═════ Recorded information ═════
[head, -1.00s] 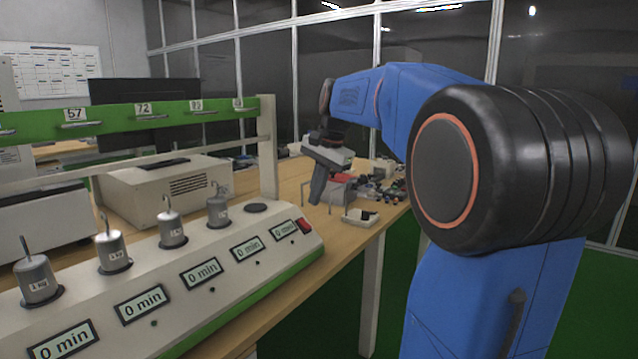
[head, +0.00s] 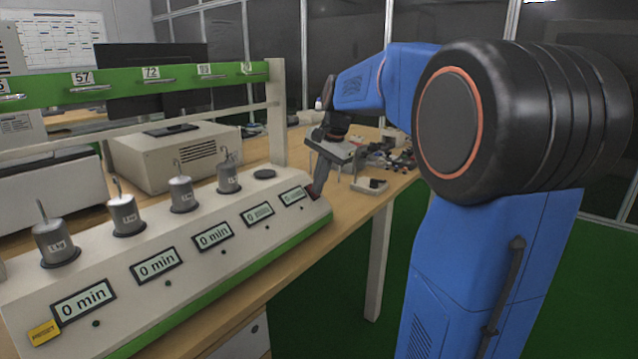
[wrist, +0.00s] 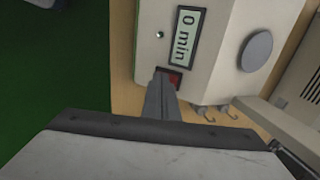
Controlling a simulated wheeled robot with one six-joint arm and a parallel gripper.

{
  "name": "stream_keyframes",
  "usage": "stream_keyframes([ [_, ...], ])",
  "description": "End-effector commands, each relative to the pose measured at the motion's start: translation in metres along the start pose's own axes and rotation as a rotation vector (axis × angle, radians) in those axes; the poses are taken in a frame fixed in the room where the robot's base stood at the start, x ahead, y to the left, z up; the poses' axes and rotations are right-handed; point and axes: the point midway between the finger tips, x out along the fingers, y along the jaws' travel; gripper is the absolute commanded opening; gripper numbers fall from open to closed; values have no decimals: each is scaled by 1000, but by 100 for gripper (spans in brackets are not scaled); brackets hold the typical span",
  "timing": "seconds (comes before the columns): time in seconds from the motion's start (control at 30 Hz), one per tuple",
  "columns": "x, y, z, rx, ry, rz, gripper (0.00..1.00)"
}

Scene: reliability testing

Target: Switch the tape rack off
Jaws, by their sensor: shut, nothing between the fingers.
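In the wrist view the red switch (wrist: 175,78) shows just beside the fingertips, partly hidden. My gripper (head: 317,190) is shut and empty, pointing down at the switch. In the wrist view the closed fingertips (wrist: 161,74) overlap the switch's edge; I cannot tell whether they touch it.
The rack stands on a wooden table (head: 250,318). A beige box-shaped device (head: 165,155) sits behind it. A yellow label (head: 43,333) is at the rack's left end.

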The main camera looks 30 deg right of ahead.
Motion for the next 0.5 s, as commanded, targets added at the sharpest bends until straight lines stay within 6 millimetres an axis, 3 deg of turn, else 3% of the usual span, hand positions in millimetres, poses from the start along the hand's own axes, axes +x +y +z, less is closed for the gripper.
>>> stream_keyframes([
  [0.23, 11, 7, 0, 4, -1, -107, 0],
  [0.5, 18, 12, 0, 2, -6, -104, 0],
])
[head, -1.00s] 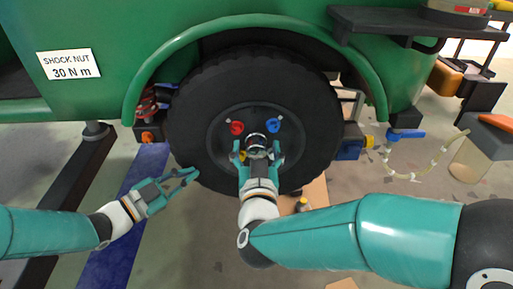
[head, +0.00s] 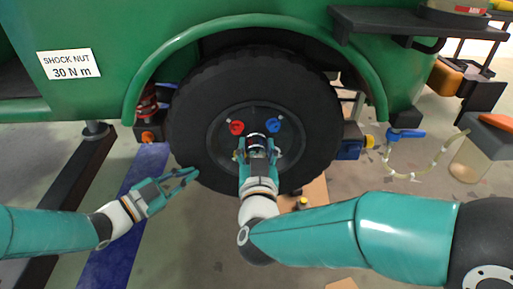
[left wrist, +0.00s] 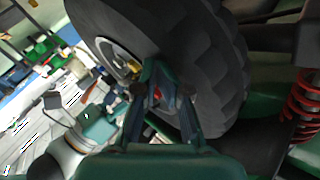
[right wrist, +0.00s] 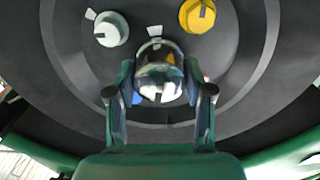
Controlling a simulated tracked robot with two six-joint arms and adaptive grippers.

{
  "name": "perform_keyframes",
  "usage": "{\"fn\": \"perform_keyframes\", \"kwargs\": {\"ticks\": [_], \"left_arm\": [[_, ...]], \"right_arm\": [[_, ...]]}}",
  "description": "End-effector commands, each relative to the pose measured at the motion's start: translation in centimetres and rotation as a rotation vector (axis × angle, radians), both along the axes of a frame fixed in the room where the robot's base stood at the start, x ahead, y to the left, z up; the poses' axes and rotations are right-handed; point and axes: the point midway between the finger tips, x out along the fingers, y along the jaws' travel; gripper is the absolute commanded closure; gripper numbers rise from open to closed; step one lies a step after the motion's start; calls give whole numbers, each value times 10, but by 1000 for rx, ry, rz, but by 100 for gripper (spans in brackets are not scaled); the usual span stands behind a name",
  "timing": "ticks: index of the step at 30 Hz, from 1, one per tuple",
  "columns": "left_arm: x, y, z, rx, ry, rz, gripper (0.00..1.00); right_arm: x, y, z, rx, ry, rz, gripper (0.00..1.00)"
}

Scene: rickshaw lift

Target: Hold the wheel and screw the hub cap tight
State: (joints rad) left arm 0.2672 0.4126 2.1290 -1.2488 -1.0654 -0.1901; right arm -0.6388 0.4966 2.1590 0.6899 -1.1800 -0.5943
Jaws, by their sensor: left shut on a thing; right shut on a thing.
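The black-tyred wheel (head: 193,125) sits upright in the green arch, with a dark hub disc. My right gripper (head: 257,142) is at the hub centre, its two fingers shut on the shiny, rounded hub cap (right wrist: 160,72). In the head view the cap (head: 257,138) shows between the fingers. My left gripper (head: 192,174) is at the tyre's lower left edge, shut on the wheel. In the left wrist view its fingers (left wrist: 167,82) meet the tyre; the exact contact is hard to see.
Red (head: 237,128) and blue (head: 273,125) nuts sit above the cap; white (right wrist: 111,28) and yellow (right wrist: 197,14) ones show in the right wrist view. A red spring (left wrist: 303,95) stands behind the wheel. A dark shelf (head: 385,20) juts out at upper right.

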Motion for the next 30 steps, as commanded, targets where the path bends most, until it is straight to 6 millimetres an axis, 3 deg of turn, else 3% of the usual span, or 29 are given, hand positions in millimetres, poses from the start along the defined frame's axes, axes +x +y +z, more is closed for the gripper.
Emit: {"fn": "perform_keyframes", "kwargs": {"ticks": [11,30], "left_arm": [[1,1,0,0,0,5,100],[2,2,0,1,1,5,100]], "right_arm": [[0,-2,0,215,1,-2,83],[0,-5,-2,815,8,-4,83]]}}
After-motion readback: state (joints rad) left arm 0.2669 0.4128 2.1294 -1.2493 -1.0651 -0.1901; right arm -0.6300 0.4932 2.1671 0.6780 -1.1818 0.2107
═════
* **What is being asked**
Pick every line with "Scene" in it and copy it.

* **Result of the exercise**
Scene: reliability testing
Scene: rickshaw lift

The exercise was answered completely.